Caroline Poggi : Eat the Night a coûté un peu moins de 2 millions d’euros. Or, nos références en termes de jeux vidéo, ce sont les jeux des studios de Hideo Kojima, c’est-à-dire un travail très poussé, hyperréaliste, et assez coûteux à produire. Nous nous battions donc contre des titans ! Si nous n’avons pas pu partir d’un jeu préexistant, c’est parce qu’il y a une séquence dans Eat the Night où les personnages deviennent leurs avatars, ce qui impliquait de la mocap (motion capture) – et c’était impossible de le faire avec un jeu préexistant. Nous avons donc décidé de monter un petit studio nous-mêmes, en faisant appel ponctuellement à des talents ayant des compétences très précises, comme des character designers, qui ont dessiné les avatars, mais aussi des modélisateurs. Le jeu a été créé dans quinze mètres carrés, à Paris, avec trois personnes et trois ordinateurs. Au tout début, nous ne savions pas trop où nous allions, parce que personne n’avait jamais fait ça. C’était l’inconnu. Finalement, nous sommes restés très proches de nos références d’origine. Mais nous avons reçu les dernières images du jeu en décembre dernier, alors qu’on finissait le montage – notamment les images de foule de la fin du film, les cadavres qui tombent du ciel, etc. Jusqu’à la toute fin, donc, ce n’était pas évident pour nous de réaliser à quel point les images du jeu allaient pouvoir prendre en charge le récit, en termes d’émotion notamment. C’est délicat, d’autant plus pour un film qui parle de la contamination entre deux mondes. Mais tout s’est très bien fini, et sans compromis. Pour résumer, il y a eu un aller-retour pendant huit mois entre montage image et jeu vidéo, quasiment en simultané.

Eat the Night
Eat the Night Tandem
Réaliser Eat the Night, c’était comme enchaîner deux tournages.
Caroline Poggi

Les acteurs n’avaient donc pas d’images du jeu en tête au moment du tournage ?

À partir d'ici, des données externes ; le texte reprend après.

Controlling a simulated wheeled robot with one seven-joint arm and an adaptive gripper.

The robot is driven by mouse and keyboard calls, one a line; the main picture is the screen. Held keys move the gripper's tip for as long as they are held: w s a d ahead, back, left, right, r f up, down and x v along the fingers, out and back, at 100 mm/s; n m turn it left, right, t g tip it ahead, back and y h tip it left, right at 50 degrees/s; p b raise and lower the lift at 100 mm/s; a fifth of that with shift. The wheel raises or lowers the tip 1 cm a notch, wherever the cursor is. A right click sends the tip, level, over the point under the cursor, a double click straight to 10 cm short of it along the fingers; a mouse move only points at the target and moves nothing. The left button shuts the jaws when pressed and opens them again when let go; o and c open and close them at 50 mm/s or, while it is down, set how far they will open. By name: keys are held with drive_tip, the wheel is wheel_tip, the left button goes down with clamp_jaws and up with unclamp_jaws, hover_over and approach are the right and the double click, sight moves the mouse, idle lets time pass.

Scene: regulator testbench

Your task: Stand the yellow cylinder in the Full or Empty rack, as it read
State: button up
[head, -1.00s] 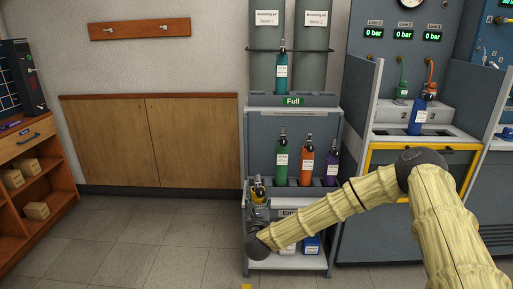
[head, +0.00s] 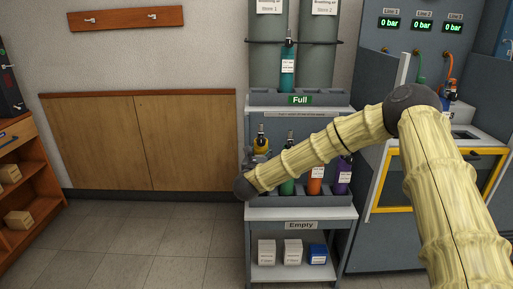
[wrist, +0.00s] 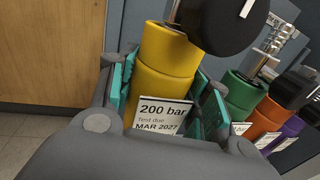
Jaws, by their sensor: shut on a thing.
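The yellow cylinder (head: 261,144) is upright in my gripper (head: 256,160), at the left end of the lower rack row. In the wrist view the yellow cylinder (wrist: 162,85) sits between the teal-padded jaws, its label reading "200 bar, Test due MAR 2027". Its base is hidden, so I cannot tell whether it touches the rack. The Full rack (head: 333,98) is the upper tray, with a teal cylinder (head: 288,68) standing in it. The Empty rack (head: 340,213) is the lower tray, holding green (head: 288,186), orange (head: 315,181) and purple (head: 343,178) cylinders.
My arm crosses in front of the lower row. White and blue boxes (head: 293,252) lie on the bottom shelf. Two large grey cylinders (head: 275,60) stand behind the Full rack. A testbench with a blue cylinder (head: 448,101) is at right. The floor at left is clear.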

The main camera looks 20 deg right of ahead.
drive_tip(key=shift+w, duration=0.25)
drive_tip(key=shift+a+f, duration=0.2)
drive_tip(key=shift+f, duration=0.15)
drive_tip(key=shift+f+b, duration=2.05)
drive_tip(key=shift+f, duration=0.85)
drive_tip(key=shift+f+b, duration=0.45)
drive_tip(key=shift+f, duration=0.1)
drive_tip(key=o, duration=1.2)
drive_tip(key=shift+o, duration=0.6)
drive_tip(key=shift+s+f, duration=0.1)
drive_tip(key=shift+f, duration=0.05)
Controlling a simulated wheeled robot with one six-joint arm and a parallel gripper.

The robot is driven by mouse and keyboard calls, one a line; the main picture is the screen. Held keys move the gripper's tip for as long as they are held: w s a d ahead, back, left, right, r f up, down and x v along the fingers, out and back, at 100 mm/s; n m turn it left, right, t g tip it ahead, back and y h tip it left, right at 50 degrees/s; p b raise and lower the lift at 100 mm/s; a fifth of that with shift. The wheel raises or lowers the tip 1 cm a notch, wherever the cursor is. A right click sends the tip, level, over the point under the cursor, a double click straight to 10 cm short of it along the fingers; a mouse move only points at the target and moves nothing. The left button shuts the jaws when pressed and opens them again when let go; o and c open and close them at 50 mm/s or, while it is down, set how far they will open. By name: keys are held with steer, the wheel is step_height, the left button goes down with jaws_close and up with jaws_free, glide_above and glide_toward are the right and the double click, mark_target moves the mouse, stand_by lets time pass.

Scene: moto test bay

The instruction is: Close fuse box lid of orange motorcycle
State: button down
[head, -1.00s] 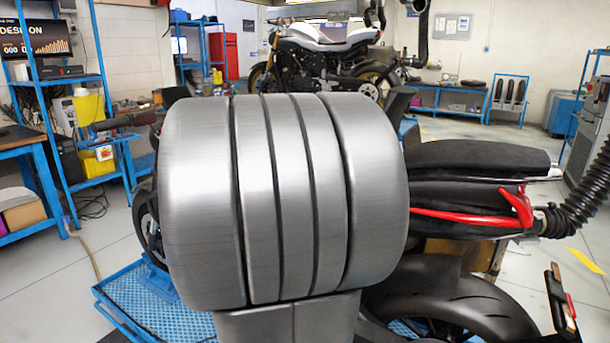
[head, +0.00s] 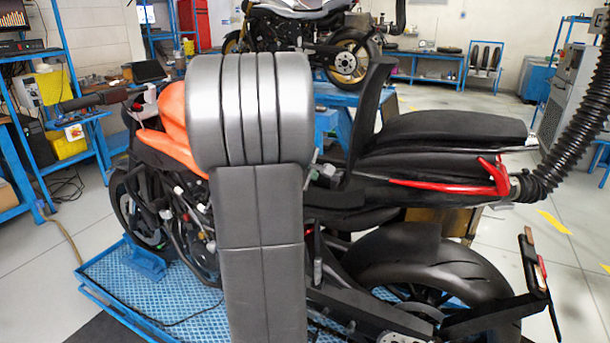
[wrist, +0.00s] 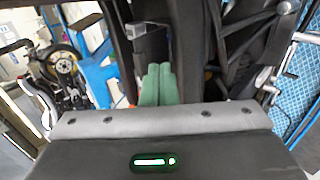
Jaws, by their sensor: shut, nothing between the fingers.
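The orange motorcycle (head: 180,122) stands across the head view, its tank partly hidden behind my arm. A black panel (head: 372,118) stands upright and tilted just ahead of the seat; it looks like the raised fuse box lid. Small green and grey parts (head: 325,172) show low beside its base, too small to tell apart. In the wrist view my gripper (wrist: 160,72) has its green fingers together, shut and empty. A dark box-like part (wrist: 150,42) lies just beyond the fingertips, and a dark panel (wrist: 192,50) is close on their right. I cannot tell whether the fingers touch either.
The motorcycle stands on a blue textured platform (head: 190,305). A ribbed black hose (head: 570,110) hangs at the right, by the tail. A second motorcycle (head: 300,40) stands behind on a blue stand. Blue shelves (head: 40,100) are at left. Floor at far right is mostly clear.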

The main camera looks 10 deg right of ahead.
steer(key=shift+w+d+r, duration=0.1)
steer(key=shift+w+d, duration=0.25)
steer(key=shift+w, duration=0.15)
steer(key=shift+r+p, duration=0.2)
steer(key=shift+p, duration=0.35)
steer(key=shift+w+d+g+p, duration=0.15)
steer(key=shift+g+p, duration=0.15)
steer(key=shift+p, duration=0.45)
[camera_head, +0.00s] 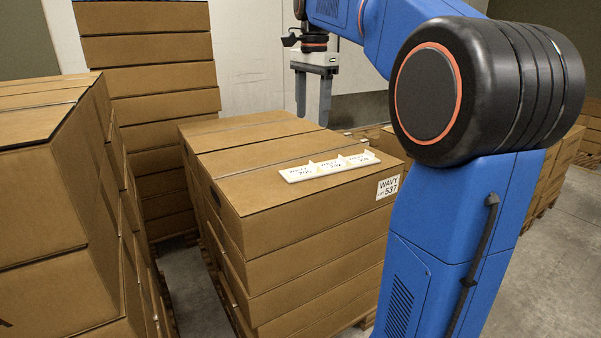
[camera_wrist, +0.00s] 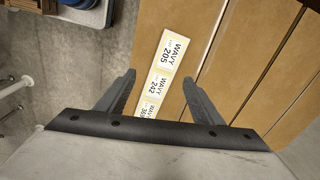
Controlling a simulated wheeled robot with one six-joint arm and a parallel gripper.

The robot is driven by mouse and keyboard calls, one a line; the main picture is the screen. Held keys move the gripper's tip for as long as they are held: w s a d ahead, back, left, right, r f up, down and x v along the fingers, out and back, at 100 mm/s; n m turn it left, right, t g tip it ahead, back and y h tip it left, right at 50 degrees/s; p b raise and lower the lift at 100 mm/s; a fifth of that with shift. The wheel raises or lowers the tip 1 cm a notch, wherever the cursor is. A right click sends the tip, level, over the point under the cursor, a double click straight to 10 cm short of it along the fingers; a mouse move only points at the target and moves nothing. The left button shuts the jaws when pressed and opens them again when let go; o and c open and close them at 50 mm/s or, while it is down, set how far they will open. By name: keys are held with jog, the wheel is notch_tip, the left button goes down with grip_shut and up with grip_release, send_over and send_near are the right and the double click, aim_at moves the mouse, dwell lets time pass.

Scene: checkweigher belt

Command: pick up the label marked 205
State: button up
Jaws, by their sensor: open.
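The label marked 205 (camera_wrist: 165,49) is a white rectangle at the far end of a row of labels in the wrist view. A label marked 242 (camera_wrist: 155,87) comes after it, then a third label (camera_wrist: 145,109), partly cut off by my gripper. In the head view the white label strip (camera_head: 330,167) lies on top of the front carton of a stack; its print is too small to read surely. My gripper (camera_wrist: 159,76) is open and empty, its fingers on either side of the row, the 205 label beyond the tips. In the head view it hangs behind the strip (camera_head: 312,118).
The carton stack (camera_head: 270,206) under the strip bears a side label reading WAVY 537 (camera_head: 388,187). Other carton stacks stand at left (camera_head: 40,190) and behind (camera_head: 150,80). My blue arm covers the right. Floor shows between the stacks.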

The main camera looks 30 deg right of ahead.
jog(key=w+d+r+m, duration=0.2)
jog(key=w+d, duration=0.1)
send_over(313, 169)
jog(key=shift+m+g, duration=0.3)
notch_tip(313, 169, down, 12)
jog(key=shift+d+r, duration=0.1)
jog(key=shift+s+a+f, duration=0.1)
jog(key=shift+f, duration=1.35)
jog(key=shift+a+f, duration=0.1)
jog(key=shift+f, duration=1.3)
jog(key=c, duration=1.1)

Caroline Poggi : Non. Quand on tournait les scènes sur le plateau, ils avaient pour références des séquences que Jonathan avait montées, des footages de jeux mais qui étaient un peu aléatoires. C’était pour leur donner un sentiment de ce que les personnages avaient en face d’eux sur l’écran.

Jonathan Vinel : Mais en réalité, il y a très peu de scènes où ils ont à jouer devant des ordinateurs, donc cela fonctionnait.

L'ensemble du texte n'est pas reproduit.